I have concrete pool that has had an ongoing scaling or calcification issue. The pool was unopened and not maintained for a period of 5 years. We purchased the house and opened the pool 4 years ago. When first opened, the pool had large area on the walls that extended below the water line approx 4 ft. that had a sharp mineral build up. The build up decreased significantly with the use of antiscaling agents and brushing in the first year of maintanence. The pool has been actively used and maintained since then. The scaling has not progressed in either direction since the first year. This year we have had a significant problem with algae growing in the scaling on the walls. I've super shocked the pool repeatedly and scub the walls daily, but the algae keeps returning. I use a chlorine float with 3 in tabs and shock weekly with granular chlorine. I've also tried algacide and phospate lower agent that have not helped.
I've spoken to numerous pool maintanence companies and they have all told me that I need to have the pool skim coated (at a cost of $6000-$9000).

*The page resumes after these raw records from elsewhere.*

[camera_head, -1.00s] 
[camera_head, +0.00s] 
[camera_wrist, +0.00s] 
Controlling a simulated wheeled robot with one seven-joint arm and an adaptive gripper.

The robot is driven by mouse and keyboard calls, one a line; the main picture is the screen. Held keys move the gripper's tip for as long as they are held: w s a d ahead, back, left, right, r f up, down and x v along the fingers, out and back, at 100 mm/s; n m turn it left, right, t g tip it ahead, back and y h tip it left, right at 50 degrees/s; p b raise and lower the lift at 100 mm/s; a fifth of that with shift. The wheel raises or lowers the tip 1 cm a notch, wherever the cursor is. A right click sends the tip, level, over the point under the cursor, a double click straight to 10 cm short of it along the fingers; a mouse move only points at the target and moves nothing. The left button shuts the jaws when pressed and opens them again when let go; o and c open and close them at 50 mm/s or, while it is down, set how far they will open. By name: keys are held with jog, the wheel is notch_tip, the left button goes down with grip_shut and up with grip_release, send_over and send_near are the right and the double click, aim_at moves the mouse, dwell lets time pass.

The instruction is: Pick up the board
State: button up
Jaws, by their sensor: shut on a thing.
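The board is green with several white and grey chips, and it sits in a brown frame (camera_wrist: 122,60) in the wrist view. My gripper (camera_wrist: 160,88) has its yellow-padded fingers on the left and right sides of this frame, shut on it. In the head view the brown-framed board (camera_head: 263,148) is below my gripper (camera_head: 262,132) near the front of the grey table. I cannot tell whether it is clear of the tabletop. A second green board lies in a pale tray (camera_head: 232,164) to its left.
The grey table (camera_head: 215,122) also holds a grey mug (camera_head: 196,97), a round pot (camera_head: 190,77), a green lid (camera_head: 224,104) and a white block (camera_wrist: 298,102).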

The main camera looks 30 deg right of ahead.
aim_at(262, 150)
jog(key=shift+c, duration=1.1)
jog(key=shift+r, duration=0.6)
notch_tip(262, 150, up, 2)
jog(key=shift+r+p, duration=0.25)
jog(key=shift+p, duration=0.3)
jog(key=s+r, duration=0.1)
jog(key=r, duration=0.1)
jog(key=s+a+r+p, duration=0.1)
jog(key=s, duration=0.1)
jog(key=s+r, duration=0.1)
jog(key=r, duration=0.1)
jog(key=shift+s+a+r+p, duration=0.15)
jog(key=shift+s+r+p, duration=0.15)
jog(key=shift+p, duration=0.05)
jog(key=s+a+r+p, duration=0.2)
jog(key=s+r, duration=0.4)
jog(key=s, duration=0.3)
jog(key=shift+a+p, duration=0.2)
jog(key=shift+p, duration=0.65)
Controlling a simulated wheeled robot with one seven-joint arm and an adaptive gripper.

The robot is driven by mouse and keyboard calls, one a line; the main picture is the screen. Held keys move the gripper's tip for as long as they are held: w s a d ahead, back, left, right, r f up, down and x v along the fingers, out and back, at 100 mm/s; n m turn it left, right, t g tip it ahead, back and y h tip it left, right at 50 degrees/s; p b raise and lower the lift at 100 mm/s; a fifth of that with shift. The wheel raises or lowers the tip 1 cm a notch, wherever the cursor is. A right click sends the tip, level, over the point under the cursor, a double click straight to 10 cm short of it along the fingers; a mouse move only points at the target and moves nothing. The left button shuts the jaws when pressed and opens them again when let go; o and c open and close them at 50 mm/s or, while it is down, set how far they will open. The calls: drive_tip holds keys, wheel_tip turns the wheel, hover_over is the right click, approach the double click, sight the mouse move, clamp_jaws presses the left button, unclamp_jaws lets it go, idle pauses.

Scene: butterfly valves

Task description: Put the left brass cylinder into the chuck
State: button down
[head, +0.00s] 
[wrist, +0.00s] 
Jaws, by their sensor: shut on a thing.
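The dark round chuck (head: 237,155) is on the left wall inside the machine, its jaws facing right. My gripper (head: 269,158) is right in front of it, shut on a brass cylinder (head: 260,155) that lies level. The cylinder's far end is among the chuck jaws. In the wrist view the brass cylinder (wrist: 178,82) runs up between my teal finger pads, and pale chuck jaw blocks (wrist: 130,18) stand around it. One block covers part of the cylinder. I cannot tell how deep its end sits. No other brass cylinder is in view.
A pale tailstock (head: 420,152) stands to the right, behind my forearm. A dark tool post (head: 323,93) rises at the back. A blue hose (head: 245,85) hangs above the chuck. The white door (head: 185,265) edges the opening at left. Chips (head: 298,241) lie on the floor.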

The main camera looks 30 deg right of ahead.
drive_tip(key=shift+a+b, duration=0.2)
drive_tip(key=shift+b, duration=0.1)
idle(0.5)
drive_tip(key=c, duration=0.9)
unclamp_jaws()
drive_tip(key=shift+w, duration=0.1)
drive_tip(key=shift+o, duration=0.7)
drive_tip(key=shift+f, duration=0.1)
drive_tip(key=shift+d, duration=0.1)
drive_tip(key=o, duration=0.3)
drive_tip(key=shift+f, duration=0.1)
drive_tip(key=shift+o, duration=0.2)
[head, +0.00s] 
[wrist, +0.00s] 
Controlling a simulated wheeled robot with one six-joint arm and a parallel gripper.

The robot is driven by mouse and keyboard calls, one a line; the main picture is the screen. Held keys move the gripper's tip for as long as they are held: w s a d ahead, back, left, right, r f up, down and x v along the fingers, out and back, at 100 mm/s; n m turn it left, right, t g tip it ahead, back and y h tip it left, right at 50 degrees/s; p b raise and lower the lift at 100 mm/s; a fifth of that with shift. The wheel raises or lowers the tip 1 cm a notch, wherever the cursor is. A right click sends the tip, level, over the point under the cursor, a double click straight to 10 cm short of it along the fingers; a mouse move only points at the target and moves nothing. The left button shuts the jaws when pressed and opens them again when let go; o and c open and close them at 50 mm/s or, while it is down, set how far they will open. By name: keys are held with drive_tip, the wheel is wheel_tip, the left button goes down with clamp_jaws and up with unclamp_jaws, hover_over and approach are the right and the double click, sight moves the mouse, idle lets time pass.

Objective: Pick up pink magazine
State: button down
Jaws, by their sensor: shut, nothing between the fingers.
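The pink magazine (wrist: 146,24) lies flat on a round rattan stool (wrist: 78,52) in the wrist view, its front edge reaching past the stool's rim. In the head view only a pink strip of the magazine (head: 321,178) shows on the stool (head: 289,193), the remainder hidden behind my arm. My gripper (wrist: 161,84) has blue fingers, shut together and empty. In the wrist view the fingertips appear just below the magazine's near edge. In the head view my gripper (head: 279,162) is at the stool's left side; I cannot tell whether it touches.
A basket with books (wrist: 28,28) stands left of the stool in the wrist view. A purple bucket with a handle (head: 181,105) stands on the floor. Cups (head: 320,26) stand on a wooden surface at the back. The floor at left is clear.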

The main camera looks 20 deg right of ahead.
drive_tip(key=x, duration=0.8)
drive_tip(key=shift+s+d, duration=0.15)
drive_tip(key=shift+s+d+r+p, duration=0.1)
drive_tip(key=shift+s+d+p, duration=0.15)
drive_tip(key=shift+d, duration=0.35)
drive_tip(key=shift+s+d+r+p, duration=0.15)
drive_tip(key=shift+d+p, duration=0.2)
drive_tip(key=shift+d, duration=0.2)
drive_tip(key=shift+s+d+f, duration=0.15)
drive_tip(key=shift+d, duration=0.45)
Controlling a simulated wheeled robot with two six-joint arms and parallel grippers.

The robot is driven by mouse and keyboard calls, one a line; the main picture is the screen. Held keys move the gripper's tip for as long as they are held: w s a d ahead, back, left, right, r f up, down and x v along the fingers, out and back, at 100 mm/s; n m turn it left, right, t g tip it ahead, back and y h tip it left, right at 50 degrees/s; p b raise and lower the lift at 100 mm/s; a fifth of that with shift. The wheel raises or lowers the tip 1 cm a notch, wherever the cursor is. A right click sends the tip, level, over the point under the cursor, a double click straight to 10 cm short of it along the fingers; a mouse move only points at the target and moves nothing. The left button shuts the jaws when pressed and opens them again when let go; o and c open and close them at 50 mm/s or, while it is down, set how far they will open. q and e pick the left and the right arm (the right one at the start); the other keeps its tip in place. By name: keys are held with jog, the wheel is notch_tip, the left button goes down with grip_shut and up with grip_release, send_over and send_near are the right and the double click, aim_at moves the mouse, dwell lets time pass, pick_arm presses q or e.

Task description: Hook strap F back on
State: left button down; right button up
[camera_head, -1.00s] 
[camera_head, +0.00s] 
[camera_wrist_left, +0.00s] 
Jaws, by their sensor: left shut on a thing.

I've just ordered K2006C testing kit and will provide the results.
Any advice or insight would be greatly appreciated.
Yeah, I think it can be fixed for a lot less . . . if the plaster is not too thin, or not weakly attached and subject to delaminating.
I'm pretty sure you can clean it up with a diamond grinder, like this outfit:Bosch DC510 5-Inch Diamond Cup Grinding Wheel for ConcreteI'm pretty sure that outfit would perform well for the heavy removal, but you'll need something flexible, too. Diamond grinding has changed so much since I bought the tools I have, that I can't advise you more than that, without doing a lot of research. I have some stiff diamond on copper on fiberglass disks that would perform very well, but those are no longer made.